Cancel Net Zero: Wind Turbines Cause Ocean Heating

Your correspondent’s work is done. Offshore wind farms cause ocean heating, with localised surface sea temperatures rising by a persistent 0.3°C-0.4°C and interannual variability up to 1°C. This is according to ground-breaking calculations made by a group of American scientists and recently published by Science. Cascading effects rippling through eco-systems not only affect sea and atmospheric temperatures but reshape the upper ocean by destabilising marine food supplies and affecting plankton and larval growth. Disruption of the Mid-Atlantic Cold Pool, a key subsurface water mass supporting regional fisheries and ecosystems, can be affected. So no more ghastly inefficient wind turbines then – if similar fears arose about hydrocarbon extraction, the operation would be shut down quicker than you could say Christopher Gary Packham.

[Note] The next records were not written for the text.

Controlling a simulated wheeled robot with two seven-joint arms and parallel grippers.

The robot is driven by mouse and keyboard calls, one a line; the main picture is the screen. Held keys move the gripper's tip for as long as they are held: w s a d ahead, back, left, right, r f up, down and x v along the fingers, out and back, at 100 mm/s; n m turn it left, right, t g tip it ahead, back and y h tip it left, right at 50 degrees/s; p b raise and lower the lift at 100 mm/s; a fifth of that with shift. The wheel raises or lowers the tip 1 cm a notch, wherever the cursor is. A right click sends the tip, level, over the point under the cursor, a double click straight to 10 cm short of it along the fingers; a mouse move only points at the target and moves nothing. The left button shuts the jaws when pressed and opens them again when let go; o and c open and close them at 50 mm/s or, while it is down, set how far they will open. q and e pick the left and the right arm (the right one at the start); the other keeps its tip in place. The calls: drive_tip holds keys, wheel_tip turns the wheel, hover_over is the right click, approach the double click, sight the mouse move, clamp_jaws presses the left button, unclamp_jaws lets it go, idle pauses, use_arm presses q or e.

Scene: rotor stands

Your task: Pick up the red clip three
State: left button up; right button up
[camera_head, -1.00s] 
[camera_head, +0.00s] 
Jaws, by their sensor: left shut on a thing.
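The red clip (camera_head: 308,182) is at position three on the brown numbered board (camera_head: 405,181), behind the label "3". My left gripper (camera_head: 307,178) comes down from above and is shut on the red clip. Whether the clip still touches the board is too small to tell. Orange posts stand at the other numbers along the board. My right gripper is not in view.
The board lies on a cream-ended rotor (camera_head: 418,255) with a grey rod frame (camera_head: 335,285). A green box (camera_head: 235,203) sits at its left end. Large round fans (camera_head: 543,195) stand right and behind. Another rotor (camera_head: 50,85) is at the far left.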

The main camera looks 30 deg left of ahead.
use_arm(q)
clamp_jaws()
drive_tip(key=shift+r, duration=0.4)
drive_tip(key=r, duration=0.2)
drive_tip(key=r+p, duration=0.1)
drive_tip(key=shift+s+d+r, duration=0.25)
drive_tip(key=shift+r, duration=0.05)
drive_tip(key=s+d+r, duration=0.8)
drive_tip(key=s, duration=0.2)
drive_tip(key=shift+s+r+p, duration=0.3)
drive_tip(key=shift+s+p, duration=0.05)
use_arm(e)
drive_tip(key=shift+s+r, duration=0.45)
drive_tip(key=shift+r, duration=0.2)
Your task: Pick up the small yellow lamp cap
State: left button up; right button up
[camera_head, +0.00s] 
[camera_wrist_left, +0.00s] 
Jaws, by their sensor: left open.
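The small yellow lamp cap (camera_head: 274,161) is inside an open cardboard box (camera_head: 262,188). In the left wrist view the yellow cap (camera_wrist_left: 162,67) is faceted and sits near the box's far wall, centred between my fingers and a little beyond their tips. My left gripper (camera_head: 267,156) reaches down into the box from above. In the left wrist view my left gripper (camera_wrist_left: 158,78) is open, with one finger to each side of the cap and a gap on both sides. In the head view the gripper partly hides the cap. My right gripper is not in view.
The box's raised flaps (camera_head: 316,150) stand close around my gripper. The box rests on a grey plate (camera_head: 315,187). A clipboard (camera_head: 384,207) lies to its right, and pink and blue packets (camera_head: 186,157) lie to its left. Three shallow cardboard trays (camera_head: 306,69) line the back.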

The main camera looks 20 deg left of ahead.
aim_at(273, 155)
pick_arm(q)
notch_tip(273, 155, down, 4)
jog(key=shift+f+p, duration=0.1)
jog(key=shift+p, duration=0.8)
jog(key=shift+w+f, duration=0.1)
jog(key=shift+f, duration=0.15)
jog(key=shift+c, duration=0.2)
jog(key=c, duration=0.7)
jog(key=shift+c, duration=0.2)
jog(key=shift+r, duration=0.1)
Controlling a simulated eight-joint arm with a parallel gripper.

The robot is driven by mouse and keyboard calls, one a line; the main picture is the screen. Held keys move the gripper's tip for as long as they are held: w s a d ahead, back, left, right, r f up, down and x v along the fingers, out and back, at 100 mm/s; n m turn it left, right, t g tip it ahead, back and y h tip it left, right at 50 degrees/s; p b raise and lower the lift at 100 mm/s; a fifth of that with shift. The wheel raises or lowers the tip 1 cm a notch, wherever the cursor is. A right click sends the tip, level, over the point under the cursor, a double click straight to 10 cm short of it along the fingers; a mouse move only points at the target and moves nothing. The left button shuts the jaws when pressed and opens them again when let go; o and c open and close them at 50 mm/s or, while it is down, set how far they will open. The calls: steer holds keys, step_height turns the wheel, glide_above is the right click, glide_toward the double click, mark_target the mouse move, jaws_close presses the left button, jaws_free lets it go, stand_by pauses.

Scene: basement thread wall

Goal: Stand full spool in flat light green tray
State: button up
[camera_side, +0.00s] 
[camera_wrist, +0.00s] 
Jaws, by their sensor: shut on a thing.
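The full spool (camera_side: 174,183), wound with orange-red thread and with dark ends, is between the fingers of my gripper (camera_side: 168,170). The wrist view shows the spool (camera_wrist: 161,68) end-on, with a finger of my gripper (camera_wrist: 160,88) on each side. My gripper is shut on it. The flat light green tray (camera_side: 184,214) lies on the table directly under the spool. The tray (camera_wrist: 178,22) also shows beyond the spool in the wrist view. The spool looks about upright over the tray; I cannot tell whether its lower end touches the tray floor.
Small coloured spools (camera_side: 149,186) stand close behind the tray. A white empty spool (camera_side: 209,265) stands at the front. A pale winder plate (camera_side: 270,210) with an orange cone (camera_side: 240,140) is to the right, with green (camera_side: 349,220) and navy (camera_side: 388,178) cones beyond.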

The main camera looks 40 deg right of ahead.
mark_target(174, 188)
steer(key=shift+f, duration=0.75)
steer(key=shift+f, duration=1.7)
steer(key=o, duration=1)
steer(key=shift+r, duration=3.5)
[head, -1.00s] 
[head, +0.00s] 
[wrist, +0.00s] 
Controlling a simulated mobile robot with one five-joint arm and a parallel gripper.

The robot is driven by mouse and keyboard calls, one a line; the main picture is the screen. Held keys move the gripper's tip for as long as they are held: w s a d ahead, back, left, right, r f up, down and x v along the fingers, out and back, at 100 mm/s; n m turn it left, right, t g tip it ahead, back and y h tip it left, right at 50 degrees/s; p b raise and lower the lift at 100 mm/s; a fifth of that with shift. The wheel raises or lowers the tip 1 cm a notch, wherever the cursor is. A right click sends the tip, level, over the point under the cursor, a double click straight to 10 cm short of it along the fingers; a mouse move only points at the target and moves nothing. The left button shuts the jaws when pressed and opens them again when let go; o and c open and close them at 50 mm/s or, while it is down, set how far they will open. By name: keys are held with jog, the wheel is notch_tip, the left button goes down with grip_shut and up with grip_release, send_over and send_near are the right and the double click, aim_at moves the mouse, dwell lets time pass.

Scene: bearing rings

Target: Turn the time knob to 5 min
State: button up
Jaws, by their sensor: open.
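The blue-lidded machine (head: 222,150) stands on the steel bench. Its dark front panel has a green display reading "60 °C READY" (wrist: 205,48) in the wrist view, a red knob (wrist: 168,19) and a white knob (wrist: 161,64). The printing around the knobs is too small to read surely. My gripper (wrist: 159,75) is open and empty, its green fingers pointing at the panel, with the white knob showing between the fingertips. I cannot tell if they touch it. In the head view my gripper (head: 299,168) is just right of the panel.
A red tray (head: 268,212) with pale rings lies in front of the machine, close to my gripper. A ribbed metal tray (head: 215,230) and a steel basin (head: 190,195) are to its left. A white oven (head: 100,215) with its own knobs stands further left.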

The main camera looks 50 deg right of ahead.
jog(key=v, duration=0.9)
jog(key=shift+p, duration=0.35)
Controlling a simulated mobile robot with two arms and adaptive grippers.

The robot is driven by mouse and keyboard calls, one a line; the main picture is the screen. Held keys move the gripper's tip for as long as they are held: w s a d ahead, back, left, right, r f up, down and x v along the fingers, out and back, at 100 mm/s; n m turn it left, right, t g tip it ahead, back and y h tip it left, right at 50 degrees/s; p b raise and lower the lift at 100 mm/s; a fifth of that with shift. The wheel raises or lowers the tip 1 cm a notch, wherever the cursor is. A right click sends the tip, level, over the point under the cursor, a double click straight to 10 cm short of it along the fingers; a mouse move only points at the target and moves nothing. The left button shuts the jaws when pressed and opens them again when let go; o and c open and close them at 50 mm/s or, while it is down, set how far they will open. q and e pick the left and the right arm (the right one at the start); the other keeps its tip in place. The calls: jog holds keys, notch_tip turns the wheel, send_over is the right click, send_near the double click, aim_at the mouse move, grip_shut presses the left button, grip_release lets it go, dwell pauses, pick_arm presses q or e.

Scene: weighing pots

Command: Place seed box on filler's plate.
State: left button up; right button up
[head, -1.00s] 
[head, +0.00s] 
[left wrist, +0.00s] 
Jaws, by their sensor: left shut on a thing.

Maybe not. Fracking for natural gas was banned in the UK once activists weaponised fears of ‘earthquakes’ similar in intensity to someone falling off a chair. Different rules apply to wind turbines, despite evidence continuing to accumulate of their destructive ability to rearrange local ecosystems. Builders of the high speed railway HS2 from London to Birmingham have been forced to spend £100 million to protect a few bats on a 1,000-metre section of the line, but green activists turn a blind eye to the worldwide slaughter of millions of the flying critters by the  blades of giant wind turbines. And nobody obsessed with the Net Zero fantasy seems to give a toss when the populations of slow-breeding large raptors – including Golden Eagles, Bald Eagles and the endangered Tasmanian Wedge-tailed Eagle – are decimated.

Imagine if you will the abuse and the likely financial bill given to any non-green industrial enterprise if highly credentialed scientists, including Bloomberg Distinguished Professor of Atmospheric Science and Wind Energy Julie Lundquist, publishing in a major academic journal had written something similar to: “Offshore wind farms may induce changes in the upper ocean and near surface atmosphere through coupled ocean-atmosphere feedbacks.”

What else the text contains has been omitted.